Around the turn of the century, the development of motorized rotary saws for cutting diamonds, patented in 1901 by John H. G. Stuurman and in 1902 by Ernest G. H. Schenck, gave cutters creative freedom to separate small stones not detachable by cleaving as they wish and allowed them to waste less. These diamond saws and good jewelry lathes enabled the development of modern diamond cutting and diamond cuts, chief among them the round brilliant cut. In 1919, Marcel Tolkowsky analyzed this cut: his calculations took both brilliance and fire into consideration, creating a delicate balance between the two. Tolkowsky's calculations would serve as the basis for all future brilliant cut modifications and standards.
Tolkowsky's model of the "ideal" cut is not perfect. The original model served as a general guideline, and did not explore or account for several aspects of diamond cut:
Because every facet has the potential to change a light ray's plane of travel, every facet must be considered in any complete calculation of light paths.
Just as a two-dimensional slice of a diamond provides incomplete information about the three-dimensional nature of light behavior inside a diamond, this two-dimensional slice also provides incomplete information about light behavior outside the diamond. A diamond's panorama is three-dimensional. Although diamonds are highly symmetrical, light can enter a diamond from many directions and many angles. This factor further highlights the need to reevaluate Tolkowsky's results, and to recalculate the effects of a diamond's proportions on its appearance aspects....
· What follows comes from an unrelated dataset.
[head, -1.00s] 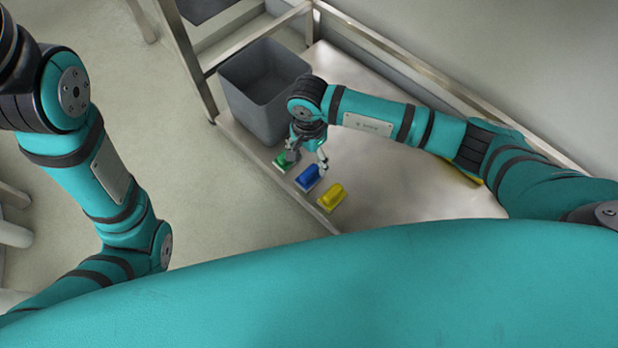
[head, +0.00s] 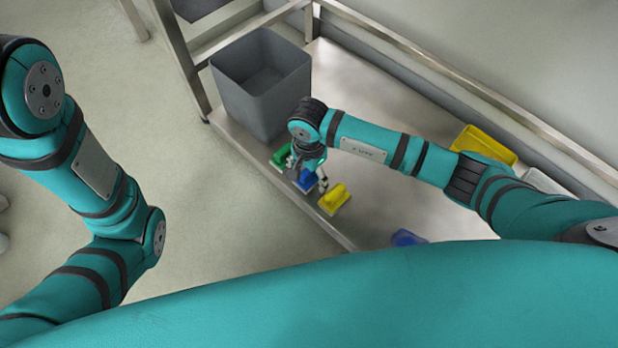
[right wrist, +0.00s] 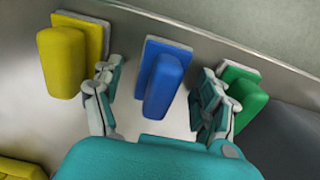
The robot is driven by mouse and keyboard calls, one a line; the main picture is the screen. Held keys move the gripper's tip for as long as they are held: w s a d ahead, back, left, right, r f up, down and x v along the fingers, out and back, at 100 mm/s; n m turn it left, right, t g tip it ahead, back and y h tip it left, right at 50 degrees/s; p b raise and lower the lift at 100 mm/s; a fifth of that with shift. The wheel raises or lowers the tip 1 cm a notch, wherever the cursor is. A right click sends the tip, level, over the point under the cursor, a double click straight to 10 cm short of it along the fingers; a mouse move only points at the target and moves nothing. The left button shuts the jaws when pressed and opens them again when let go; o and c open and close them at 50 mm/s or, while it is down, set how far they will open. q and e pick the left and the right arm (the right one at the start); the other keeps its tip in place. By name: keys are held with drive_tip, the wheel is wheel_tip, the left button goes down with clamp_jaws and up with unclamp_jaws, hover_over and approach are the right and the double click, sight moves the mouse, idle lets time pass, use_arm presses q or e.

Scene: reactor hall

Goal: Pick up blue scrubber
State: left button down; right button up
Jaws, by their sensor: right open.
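The blue scrubber (head: 305,181) lies on the metal shelf between a green scrubber (head: 281,157) and a yellow scrubber (head: 334,198). My right gripper (head: 307,178) is over it in the head view, hiding part of it. In the right wrist view the blue scrubber (right wrist: 162,80) lies centred between the two spread fingers of my right gripper (right wrist: 158,100), with a gap on each side. The gripper is open and empty. One finger is close to the yellow scrubber (right wrist: 66,60), the other overlaps the green scrubber (right wrist: 240,92). My left gripper is not in view.
A grey bin (head: 262,85) stands on the metal shelf (head: 385,110) beyond the scrubbers. A yellow tray (head: 484,145) lies at the back right. Another blue object (head: 407,237) lies nearer me. A metal rail (head: 450,75) runs along the shelf's back.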

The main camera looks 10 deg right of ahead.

Another important point to consider is that Tolkowsky did not follow the path of a ray that was reflected more than twice in the diamond. However, we now know that a diamond's appearance is composed of many light paths that reflect considerably more than two times within that diamond. Once again, we can see that Tolkowsky's predictions are helpful in explaining optimal diamond performance, but they are incomplete by today's technological standards.
Tolkowsky's guidelines, while revolutionary in their day, are not a definitive solution to the problem of finding the optimum proportions of a round brilliant cut diamond.
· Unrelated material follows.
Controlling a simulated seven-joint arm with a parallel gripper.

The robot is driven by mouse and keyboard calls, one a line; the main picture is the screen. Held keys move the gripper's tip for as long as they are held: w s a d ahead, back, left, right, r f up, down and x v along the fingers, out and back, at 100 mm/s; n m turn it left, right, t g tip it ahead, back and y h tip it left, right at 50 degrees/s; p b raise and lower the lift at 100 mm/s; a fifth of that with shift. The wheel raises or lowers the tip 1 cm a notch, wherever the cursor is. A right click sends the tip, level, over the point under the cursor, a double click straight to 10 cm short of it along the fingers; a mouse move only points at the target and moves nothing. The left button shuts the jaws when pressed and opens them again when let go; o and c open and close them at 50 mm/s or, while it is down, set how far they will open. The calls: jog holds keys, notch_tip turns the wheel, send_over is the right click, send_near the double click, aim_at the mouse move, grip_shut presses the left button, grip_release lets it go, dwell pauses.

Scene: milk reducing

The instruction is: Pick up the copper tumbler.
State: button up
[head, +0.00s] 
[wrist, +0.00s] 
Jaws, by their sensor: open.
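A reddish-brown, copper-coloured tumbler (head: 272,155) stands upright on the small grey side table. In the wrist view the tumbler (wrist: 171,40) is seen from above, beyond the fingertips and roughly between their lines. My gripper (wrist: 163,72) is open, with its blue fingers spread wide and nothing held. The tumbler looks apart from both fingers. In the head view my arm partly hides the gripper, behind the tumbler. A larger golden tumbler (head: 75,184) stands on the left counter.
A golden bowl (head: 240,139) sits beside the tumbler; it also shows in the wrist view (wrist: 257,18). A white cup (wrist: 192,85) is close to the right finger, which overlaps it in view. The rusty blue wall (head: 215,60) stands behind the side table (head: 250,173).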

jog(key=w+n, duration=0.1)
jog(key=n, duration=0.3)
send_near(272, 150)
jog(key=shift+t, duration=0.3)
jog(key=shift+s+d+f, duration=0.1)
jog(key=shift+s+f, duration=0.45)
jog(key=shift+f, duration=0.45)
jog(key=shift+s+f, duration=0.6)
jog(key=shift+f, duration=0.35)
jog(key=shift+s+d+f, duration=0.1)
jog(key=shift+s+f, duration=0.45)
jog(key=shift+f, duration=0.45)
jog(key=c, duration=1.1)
In the 1970s, Bruce Harding developed another mathematical model for gem design.
Since then, several groups have used computer models and specialized scopes to design diamond cuts.
The world's top diamond-cutting and -polishing center is India. It processes 11 out of 12 diamonds in jewelry worldwide. The sector employs 1.3 million people and accounts for 14% of India's $80 billion of annual exports. Its share in the world polished diamond market is 92% by pieces and 55% by value.
Theory
In its rough state, a diamond is fairly unremarkable in appearance. Most gem diamonds are recovered from secondary or alluvial deposits, and such diamonds have dull, battered external surfaces often covered by a gummy, opaque skin—a comparison to "lumps of washing soda" is apt. The act of polishing a diamond and creating flat facets in symmetrical arrangement brings out the diamond's hidden beauty in dramatic fashion.When designing a diamond cut, two primary factors are considered. Foremost is the refractive index of a diamond, which, at 2.417, is fairly high compared with that of most other gems. Diamond's RI is responsible for its brilliance—the amount of incident light reflected back to the viewer. Also important is a diamond's dispersive power—the ability of the material to split white light into its component spectral colors—which is also relatively high, at 0.044. The flashes of spectral colors—known as fire—are a function of this dispersion, but are, like brilliance, only apparent after cutting.
Brilliance can be divided into the definitions external brilliance and internal brilliance. The former is the light reflected from the surface of the stone—its luster. Diamond's adamantine luster is second only to metallic ; while it is directly related to RI, the quality of a finished gem's polish determines how well a diamond's luster is borne out.
Internal brilliance—the percentage of incident light reflected back to the viewer from the rear facets—relies on careful consideration of a cut's interfacial angles as they relate to diamond's RI. The goal is to attain total internal reflection by choosing the crown angle and pavilion angle such that the reflected light's angle of incidence falls outside diamond's critical angle, or minimum angle for TIR, of 24.4°. Two observations can be made: if the pavilion is too shallow, light meets the pavilion facets within the critical angle, and is refracted through the pavilion bottom into the air. If the pavilion is too deep, light is initially reflected outside the critical angle on one side of the pavilion, but meets the opposite side within the critical angle and is then refracted out the side of the stone.
The term scintillation brilliance is applied to the number and arrangement of light reflections from the internal facets; that is, the degree of "sparkle" seen when the stone or observer moves. Scintillation is dependent on the size, number, and symmetry of facets, as well as on quality of polish. Tiny stones appear milky if their scintillation is too great, whereas larger stones appear lifeless if their facets are too large or too few.
A diamond's fire is determined by the cut's crown height and crown angle, and the size and number of facets that compose it. The crown acts as a prism: light exiting the stone should meet the crown facets at as great an angle of incidence from the normal as possible in order to achieve the greatest fanning out or spread of spectral colors. The crown height is related to the crown angle, the crown facet size, and the table size : a happy medium is sought in a table that is not too small or too large.